| GIVEN TASK |
Only the lines from the start of the entries through the line with "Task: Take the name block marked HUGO" are wanted; please output them exactly.

┌────────

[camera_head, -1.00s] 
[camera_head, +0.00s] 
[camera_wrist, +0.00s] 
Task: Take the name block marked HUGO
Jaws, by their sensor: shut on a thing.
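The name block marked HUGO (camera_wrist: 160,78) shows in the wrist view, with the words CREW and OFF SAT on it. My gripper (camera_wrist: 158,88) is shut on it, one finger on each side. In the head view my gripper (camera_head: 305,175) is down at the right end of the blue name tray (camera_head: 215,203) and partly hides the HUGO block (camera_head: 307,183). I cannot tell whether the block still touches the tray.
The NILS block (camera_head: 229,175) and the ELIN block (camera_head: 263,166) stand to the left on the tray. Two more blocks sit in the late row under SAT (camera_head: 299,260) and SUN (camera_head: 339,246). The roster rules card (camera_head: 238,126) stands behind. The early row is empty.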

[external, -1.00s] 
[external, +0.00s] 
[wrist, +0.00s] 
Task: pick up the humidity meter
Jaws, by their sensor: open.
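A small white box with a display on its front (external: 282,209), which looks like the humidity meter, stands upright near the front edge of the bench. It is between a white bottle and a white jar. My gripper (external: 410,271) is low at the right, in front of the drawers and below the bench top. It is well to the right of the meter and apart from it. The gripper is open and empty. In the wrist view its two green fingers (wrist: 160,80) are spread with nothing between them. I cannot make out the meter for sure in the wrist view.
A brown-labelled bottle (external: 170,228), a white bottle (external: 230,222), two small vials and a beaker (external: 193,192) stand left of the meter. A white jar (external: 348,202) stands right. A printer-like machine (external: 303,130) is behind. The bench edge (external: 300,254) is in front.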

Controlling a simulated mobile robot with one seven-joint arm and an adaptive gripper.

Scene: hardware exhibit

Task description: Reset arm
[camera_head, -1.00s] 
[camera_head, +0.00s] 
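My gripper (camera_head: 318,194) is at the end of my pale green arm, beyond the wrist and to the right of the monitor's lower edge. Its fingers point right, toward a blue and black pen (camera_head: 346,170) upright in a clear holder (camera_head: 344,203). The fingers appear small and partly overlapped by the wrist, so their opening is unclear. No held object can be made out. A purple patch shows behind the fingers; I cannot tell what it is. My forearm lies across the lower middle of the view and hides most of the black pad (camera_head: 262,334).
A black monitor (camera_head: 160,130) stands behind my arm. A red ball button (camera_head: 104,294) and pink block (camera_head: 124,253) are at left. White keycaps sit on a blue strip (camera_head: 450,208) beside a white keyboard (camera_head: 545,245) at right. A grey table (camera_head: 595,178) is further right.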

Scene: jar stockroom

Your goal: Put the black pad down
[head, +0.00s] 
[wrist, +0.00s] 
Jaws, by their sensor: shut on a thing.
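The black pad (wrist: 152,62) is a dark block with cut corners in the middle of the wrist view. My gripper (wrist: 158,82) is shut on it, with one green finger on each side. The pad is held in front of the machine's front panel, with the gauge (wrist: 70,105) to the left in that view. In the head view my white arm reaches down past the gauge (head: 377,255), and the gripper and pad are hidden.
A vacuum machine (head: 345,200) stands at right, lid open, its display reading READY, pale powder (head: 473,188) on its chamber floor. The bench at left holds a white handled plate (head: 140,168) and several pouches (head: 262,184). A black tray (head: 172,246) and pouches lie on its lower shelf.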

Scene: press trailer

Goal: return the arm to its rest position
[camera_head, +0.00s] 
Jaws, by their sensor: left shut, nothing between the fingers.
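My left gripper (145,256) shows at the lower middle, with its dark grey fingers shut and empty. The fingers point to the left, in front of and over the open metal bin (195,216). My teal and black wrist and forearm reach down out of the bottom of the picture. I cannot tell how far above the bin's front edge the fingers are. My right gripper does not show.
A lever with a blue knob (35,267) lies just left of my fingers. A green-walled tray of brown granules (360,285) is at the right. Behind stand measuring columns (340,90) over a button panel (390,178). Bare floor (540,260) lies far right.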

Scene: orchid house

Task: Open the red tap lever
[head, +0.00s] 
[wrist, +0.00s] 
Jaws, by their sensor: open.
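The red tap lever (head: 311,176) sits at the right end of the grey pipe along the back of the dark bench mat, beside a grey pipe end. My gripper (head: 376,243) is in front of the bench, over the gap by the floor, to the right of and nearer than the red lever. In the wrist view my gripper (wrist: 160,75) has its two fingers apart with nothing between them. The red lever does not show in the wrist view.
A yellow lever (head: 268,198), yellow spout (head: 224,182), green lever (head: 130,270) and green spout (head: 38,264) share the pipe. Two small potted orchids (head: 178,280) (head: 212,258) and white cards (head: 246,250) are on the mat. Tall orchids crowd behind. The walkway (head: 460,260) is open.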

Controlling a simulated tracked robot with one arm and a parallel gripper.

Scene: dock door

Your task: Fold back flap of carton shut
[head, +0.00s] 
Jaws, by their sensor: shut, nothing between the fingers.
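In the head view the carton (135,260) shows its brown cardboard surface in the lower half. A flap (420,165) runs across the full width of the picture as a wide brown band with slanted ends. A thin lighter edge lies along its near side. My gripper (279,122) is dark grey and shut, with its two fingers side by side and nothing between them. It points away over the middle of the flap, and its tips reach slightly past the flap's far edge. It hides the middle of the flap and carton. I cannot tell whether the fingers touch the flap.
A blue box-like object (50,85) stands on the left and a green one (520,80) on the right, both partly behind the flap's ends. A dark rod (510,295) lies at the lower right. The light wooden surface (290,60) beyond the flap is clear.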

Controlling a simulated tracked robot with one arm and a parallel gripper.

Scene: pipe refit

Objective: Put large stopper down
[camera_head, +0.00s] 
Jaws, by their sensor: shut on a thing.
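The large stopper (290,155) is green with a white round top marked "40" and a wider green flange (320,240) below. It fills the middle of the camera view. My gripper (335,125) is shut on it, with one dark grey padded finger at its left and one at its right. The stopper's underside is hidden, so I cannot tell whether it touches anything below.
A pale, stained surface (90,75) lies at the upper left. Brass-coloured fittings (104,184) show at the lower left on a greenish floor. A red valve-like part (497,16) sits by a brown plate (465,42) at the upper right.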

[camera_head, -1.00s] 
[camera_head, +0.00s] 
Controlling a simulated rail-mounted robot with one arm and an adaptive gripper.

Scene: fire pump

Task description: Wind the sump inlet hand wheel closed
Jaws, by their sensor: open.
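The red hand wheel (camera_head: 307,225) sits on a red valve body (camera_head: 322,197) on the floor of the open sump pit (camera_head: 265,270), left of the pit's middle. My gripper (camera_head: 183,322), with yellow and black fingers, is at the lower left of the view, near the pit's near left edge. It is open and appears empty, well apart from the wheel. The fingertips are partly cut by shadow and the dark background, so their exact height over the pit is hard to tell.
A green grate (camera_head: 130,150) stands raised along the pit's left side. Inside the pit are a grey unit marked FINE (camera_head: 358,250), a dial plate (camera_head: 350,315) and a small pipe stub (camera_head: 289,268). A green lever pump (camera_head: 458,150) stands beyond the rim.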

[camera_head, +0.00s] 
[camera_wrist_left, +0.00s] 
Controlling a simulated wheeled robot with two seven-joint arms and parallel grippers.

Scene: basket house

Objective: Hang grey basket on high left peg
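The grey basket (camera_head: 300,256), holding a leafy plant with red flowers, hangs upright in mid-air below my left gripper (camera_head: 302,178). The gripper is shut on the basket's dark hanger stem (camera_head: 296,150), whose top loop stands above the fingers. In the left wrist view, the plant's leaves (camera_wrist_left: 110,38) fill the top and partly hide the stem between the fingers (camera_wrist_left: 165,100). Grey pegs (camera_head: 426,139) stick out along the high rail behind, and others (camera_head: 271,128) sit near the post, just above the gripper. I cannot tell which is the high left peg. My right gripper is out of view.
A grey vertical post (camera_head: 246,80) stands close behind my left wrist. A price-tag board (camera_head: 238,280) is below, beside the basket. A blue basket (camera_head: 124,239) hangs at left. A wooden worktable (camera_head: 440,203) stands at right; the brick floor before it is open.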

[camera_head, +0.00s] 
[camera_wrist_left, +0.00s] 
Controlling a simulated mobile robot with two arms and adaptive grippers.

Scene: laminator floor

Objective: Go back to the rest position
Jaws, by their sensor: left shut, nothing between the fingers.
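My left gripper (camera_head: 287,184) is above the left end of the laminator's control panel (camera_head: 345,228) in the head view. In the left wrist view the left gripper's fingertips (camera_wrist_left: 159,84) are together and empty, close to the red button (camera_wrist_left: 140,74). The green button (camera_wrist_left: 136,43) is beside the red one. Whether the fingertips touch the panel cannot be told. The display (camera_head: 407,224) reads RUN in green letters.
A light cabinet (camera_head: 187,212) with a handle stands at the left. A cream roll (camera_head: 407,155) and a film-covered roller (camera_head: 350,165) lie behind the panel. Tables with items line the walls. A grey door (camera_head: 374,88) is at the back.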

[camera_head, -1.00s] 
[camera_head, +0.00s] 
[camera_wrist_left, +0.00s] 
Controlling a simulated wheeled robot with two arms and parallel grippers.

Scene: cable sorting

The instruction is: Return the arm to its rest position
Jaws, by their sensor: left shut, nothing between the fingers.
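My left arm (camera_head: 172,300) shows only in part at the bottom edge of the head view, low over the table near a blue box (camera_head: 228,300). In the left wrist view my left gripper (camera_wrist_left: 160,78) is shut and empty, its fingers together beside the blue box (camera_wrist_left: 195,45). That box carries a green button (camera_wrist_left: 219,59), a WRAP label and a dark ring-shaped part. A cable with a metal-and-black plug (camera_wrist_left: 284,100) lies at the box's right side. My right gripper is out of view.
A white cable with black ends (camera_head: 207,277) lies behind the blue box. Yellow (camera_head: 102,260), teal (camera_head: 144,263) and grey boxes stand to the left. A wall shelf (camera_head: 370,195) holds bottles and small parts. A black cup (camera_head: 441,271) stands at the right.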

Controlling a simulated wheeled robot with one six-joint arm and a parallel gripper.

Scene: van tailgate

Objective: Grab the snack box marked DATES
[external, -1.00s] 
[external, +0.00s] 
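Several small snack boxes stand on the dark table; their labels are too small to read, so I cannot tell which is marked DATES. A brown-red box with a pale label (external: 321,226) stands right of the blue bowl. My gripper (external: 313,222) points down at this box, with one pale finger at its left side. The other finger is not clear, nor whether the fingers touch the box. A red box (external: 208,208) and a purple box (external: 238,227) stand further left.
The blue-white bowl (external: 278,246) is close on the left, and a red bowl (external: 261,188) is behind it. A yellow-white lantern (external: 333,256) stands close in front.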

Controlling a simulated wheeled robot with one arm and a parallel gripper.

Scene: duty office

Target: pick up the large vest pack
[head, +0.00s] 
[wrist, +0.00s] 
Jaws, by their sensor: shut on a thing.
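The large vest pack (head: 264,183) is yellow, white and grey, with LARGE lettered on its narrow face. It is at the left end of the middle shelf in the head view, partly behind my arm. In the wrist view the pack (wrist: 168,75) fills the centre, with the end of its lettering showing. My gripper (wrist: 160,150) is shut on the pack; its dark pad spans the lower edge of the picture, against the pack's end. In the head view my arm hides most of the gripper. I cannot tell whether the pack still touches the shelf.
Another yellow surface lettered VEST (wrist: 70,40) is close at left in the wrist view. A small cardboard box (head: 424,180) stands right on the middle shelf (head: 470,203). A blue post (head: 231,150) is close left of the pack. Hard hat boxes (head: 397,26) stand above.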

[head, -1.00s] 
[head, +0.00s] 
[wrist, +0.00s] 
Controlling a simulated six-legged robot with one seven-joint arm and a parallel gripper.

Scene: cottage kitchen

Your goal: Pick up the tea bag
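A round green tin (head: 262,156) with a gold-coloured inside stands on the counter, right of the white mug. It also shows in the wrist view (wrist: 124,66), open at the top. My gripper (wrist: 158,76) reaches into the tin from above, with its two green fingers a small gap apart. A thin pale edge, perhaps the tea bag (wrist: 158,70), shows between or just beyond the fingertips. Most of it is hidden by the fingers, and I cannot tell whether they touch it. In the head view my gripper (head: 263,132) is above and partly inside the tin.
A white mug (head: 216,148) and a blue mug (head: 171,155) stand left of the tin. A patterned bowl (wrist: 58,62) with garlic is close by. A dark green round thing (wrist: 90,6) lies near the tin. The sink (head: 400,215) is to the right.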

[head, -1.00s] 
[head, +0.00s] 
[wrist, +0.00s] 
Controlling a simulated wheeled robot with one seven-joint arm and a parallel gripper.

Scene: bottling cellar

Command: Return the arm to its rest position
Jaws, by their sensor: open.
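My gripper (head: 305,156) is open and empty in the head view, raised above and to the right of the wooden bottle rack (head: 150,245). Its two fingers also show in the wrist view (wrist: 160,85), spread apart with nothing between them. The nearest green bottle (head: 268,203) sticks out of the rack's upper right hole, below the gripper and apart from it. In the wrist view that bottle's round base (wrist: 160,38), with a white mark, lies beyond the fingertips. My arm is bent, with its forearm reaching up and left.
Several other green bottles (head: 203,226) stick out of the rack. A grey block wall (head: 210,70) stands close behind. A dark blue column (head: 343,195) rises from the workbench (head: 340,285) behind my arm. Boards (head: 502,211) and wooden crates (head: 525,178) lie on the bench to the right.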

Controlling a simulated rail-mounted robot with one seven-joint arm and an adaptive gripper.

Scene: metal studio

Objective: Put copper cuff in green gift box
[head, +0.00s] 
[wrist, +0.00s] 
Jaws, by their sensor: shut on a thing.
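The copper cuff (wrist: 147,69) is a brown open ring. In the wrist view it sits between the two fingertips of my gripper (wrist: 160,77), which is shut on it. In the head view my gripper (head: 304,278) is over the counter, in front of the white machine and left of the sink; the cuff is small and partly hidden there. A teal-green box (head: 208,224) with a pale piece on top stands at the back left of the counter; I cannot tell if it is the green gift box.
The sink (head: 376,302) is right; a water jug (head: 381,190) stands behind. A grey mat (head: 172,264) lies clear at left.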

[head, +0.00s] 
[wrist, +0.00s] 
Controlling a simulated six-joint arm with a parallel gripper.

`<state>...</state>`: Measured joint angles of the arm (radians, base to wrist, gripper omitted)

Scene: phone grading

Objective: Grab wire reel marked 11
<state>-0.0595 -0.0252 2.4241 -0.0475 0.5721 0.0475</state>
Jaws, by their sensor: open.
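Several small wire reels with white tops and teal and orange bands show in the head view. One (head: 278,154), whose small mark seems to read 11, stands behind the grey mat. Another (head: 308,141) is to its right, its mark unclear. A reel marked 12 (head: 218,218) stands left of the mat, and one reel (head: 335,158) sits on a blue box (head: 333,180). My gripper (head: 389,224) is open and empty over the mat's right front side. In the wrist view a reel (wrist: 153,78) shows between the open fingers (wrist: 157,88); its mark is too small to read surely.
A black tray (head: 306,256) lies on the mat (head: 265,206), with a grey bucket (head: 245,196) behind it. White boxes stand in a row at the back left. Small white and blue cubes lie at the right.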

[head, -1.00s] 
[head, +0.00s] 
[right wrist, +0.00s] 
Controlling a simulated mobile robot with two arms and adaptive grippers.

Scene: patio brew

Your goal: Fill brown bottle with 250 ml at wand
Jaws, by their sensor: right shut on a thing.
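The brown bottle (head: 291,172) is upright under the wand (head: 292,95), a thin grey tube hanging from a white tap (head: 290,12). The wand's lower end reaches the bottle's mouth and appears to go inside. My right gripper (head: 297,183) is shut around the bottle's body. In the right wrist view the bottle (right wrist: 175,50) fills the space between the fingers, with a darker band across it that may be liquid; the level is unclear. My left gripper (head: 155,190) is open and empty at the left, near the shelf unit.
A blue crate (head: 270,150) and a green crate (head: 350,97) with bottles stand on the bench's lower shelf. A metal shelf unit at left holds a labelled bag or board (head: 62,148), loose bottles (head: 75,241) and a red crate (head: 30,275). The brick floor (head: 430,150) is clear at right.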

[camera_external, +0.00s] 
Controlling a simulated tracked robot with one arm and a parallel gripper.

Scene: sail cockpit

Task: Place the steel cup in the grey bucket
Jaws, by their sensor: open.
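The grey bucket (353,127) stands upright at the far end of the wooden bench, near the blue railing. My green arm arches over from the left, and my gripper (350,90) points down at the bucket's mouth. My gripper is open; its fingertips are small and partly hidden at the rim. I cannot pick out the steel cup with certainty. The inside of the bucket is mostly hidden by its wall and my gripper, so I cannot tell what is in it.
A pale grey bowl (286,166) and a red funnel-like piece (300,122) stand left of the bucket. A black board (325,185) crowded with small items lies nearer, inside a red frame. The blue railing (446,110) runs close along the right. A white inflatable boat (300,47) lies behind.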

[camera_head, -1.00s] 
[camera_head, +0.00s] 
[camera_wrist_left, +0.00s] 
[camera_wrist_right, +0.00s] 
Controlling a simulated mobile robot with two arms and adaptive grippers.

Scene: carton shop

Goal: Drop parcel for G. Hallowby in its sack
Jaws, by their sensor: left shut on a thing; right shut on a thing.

└────────

| FINISHED EXERCISE |
[camera_head, -1.00s] 
[camera_head, +0.00s] 
[camera_wrist, +0.00s] 
Task: Take the name block marked HUGO

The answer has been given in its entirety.